Malheureusement, ces représentations s'appuient sur des préjugés historiques qui ont longtemps été utilisés pour marginaliser, vilipender et déshumaniser les communautés arabes et musulmanes.[1] Cet acte s'inscrit dans le cadre d'un problème plus large concernant les costumes qui utilisent le blackface, le brownface ou qui caricaturent les apparences arabes, souvent sous le prétexte de l'humour ou de la célébration culturelle, ce qui en réalité sert à rabaisser et à banaliser les expériences de ces communautés.

Pourquoi cet incident est-il considéré comme du racisme anti-palestinien (RAP) ?

La présentation des Palestiniens sous un jour négatif, notamment par l'utilisation de caricatures et de symboles tels que le Keffiyeh et les couteaux pour suggérer des liens avec le terrorisme, est un exemple de racisme anti-palestinien. Ces représentations contribuent à renforcer les stéréotypes préjudiciables sur les Arabes et les Musulmans, en déshumanisant et en vilipendant l'identité palestinienne. Bien entendu, cet incident du « Arab face » s'est également produit dans un contexte de violence et d'atrocités graves commises par Israël à Gaza dans les mois qui ont suivi le 7 octobre 2023. Cette pratique consistant à associer des symboles palestiniens à des actes de terrorisme ne déshumanise pas seulement les Palestiniens, comme le décrit la définition du RAP par L'Association des juristes canadiens arabes (AJCA) [2], mais contribue aussi activement à un récit qui soutient leur oppression et leur marginalisation. Cela relie également l'identité palestinienne à l'islamophobie, en présupposant que tous les Palestiniens sont musulmans et que tous les musulmans sont des terroristes.

Dans un contexte plus large, la déshumanisation des Palestiniens est le reflet d'un problème systémique au sein de la société canadienne et reflète des attitudes globales qui diminuent les récits et les droits des Palestiniens. Ce problème est profondément lié aux politiques approuvées par l'État et aux sentiments du public qui favorisent la position discriminatoire du gouvernement israélien à l'égard des Palestiniens. Un tel environnement est propice à la diffusion d'une rhétorique qui dévalorise la vie des Palestiniens, comme en témoignent les remarques désobligeantes des dirigeants politiques et la validation de la violence à l'encontre des Palestiniens.[3] Ce schéma va au-delà de la simple politique, alimentant un récit historique qui dénigre les hommes palestiniens en les qualifiant de menaces ou de terroristes, une rhétorique qui sert les intérêts coloniaux en banalisant la souffrance des Palestiniens et en justifiant la violence à leur encontre sur la seule base de l'identité.

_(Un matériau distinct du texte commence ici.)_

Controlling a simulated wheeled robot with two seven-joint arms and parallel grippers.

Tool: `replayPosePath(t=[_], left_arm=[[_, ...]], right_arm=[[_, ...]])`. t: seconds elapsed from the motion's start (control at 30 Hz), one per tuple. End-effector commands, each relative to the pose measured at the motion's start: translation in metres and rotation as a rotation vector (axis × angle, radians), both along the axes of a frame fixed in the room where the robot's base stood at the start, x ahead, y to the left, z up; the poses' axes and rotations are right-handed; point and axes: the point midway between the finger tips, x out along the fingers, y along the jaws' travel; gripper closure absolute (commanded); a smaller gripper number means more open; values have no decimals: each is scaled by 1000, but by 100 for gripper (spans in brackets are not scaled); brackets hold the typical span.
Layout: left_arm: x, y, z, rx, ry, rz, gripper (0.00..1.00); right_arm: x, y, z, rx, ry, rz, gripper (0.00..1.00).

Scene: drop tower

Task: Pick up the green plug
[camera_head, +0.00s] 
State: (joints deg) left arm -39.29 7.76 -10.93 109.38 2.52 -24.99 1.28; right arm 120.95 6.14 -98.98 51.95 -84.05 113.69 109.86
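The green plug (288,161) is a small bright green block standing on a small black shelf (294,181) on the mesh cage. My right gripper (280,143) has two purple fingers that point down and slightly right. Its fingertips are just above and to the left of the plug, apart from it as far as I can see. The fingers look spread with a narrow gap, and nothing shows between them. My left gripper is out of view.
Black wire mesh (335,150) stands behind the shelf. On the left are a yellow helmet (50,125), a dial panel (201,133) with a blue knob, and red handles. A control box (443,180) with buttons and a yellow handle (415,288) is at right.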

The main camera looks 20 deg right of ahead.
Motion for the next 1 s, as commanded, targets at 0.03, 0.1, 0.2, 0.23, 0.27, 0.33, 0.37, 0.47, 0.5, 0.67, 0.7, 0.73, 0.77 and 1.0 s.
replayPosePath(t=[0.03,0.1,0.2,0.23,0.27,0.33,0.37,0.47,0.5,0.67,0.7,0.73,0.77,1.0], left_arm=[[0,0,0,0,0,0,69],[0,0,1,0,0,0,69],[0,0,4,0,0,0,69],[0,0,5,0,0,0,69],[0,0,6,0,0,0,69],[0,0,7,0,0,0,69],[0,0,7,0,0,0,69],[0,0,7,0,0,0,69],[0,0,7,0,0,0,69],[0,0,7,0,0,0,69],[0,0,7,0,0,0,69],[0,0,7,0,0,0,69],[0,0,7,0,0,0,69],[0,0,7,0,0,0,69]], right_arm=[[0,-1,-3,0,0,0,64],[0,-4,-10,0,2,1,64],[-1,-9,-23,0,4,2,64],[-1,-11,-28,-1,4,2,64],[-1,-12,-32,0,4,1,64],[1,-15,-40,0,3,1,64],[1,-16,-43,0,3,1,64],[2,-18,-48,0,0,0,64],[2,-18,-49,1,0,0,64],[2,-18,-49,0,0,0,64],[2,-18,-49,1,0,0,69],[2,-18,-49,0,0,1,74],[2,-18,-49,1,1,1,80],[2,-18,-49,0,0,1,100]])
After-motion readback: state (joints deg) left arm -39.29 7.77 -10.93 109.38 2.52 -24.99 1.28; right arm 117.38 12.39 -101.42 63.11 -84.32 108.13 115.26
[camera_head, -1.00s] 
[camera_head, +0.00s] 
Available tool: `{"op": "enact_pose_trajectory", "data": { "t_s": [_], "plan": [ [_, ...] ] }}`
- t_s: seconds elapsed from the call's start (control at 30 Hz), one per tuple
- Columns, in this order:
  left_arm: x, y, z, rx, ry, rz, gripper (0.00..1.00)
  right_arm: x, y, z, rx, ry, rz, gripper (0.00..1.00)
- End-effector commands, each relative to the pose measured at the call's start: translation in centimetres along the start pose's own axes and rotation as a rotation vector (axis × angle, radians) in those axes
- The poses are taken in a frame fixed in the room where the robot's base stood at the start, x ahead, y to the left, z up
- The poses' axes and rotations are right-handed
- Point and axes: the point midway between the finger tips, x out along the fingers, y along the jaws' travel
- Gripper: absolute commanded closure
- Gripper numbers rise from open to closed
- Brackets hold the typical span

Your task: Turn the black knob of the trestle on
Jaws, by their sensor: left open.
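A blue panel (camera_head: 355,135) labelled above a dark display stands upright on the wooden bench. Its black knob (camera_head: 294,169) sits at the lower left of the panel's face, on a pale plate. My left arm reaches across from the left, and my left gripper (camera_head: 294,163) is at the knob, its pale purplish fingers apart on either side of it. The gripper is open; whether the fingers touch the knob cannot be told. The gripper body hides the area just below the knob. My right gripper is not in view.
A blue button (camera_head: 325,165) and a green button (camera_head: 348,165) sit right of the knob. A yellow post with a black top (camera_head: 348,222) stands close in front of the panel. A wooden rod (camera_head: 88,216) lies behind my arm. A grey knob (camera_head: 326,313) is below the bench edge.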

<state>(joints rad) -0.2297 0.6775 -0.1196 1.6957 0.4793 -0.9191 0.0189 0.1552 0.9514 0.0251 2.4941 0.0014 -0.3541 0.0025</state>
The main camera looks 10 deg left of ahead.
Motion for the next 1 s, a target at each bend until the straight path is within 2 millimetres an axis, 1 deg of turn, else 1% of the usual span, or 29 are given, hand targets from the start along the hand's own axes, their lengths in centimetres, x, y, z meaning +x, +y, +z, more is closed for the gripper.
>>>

Cette forme insidieuse de racisme sape non seulement le soutien aux luttes légitimes du peuple palestinien en faveur des droits de la personne, mais perpétue également sa déshumanisation et la violence disproportionnée à laquelle il est confronté.

Complément d'information sur l'incident

La pratique consistant à porter des costumes qui s'approprient et se moquent des apparences et des cultures des personnes de couleur, comme le blackface ou le brownface, est enracinée dans un héritage de racisme et de colonialisme. Cette tradition banalise non seulement l'oppression et l'exploitation auxquelles les populations non blanches ont été confrontées au cours de l'histoire, mais elle perpétue également les stéréotypes qui font de la blancheur la norme, faisant ainsi passer les autres races pour exotiques, inférieures ou indésirables. De tels actes ne reconnaissent pas la richesse de l'histoire, la diversité et la dignité des cultures dont on se moque, ce qui ne fait qu'enraciner le racisme et la discrimination. Les experts affirment que l'adoption de la culture et de l'apparence d'un autre groupe sous forme de costume le réduit à une simple caricature, manquant de respect et ignorant l'oppression et les luttes réelles auxquelles ces communautés sont confrontées. Par conséquent, le fait de porter de tels costumes n'est pas simplement une plaisanterie insensible, mais une manifestation de racisme profondément ancré qui doit être activement condamnée et évitée.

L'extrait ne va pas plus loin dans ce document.